There is a bust of Nellie Melba in Her Majesty’s Theatre, a Peter Corlett statue of Kylie Minogue in Docklands (removed in 2016) and statues of the women sprinters, Betty Cuthbert and Shirley Strickland-Delahunty at Gate 3 of the MCG. That seems to complete the survey. A mother, a nun and entertainers – all archetypal conventional roles for women; the conservative tradition of Melbourne has left little room for women and Australian women are hardly included in the official Australian identity as it is represented in public sculpture.


Oddities of Melbourne

Melbourne has Gothic Revival, Moorish Revival, Romanesque Revival and Venetian Renaissance Revival architecture and a Model Tudor Village. The end of the 19th century was so into retro revivals they make current retro styles appear prospective. And Melbourne is a place where the king tide of the eclectic architectural revivals of the 19th Century washed up. The round arches, belt courses of stone or brick are all features of Romanesque revival but Melbourne’s Romanesque revival has more decorative brick and tile work than it’s American counterparts. The architectural revivals tended to be more exuberant because there was still money from the Victorian gold rush around. Maybe this excess is one of the reasons why Melbourne was known as “marvellous Melbourne.”

Victorian Artists Society - Romanesque Revival building

I was standing around in the stucco covered foyer of the Forum Theatre in Melbourne after the Tripod show last year. The whole place, inside and out, is covered in this over the top, eclectic collection of styles from the faux Renaissance interior to the over the top Moorish Revival exterior. Amongst all this stucco there are plaster casts of classical sculpture from the Uffizi, Naples Museum and other Italian collections. These copies of statues were included in the original 1929 décor to contribute their aura of classical quality to the then new media of cinema. Unfortunately the plaster sculptures are now covered in a thick layer of acrylic paint.

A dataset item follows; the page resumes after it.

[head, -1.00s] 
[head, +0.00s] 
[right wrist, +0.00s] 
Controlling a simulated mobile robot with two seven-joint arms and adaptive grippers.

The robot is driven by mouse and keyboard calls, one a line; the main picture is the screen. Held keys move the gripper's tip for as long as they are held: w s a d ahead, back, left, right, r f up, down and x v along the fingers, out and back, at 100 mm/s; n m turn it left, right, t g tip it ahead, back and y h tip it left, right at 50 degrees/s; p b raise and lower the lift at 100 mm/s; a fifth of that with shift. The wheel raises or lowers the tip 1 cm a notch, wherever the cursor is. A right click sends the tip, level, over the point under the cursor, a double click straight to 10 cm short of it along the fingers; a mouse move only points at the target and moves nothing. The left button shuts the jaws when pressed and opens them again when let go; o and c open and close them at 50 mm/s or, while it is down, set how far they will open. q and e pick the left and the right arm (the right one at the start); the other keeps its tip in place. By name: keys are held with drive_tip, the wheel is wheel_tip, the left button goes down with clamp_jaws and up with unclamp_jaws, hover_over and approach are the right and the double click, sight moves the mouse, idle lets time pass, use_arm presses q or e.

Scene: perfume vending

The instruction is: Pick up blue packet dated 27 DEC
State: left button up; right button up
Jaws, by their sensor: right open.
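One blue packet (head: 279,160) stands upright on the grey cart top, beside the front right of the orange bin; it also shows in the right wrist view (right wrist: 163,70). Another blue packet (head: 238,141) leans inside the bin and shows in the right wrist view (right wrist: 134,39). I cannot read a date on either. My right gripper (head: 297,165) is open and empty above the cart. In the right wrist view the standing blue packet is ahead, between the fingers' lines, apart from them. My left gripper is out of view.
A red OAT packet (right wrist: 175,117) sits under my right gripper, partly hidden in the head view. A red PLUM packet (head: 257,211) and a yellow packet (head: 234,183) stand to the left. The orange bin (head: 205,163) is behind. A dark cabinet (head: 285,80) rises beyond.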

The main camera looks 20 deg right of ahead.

It made me think what are the other art and architectural oddities there are around Melbourne. The typical list came to mind: Ola Cohn’s “Fairy Tree” in Fitzroy Gardens, William Ricketts Sanctuary in the Dandenongs, with its Australian romanticism carvings.

Model Tudor village in Fitzroy Gardens

Fitzroy Gardens is full of art and architectural oddities: there is Model Tudor Village, Captain Cook’s cottage transplanted from England and Ola Cohn’s Fairy Tree. The Model Tudor village – this is from another era when model villages were considered legitimate garden decoration. It is part of Australia’s colonial longing for England; even if it was represented in miniature scale.

detail Ola Cohn, "Fairy Tree" 1931-4

Melbourne sculpture, Ola Cohn carved her “Fairy Tree” between 1931-4. I have some sympathy with the fairy art obsession of the late 19th and early 20th century because of its respect for nature; Ola Cohn declares the place sacred “to all living creatures” on the inscription bronze plaque beside the tree. The tree is carved with images of Australian native fauna but all the fairies are European.

These things did not start life as oddities, they were intended to be mainstream even progressive, but the future expected by their creators didn’t happen and they now look oddly out of place. They have been caught in time lags and other psycho-temporal eddies and whirlpools such that their existence now appears disjointed from reality, the detritus of history washed ashore in Melbourne. They are not simply curiosities, these oddities demonstrates particular but irrelevant features of Melbourne’s past. But what do we do with these odd monsters? Hide them, ignore them and hope that they will go away or conserve these unsuccessful mutants?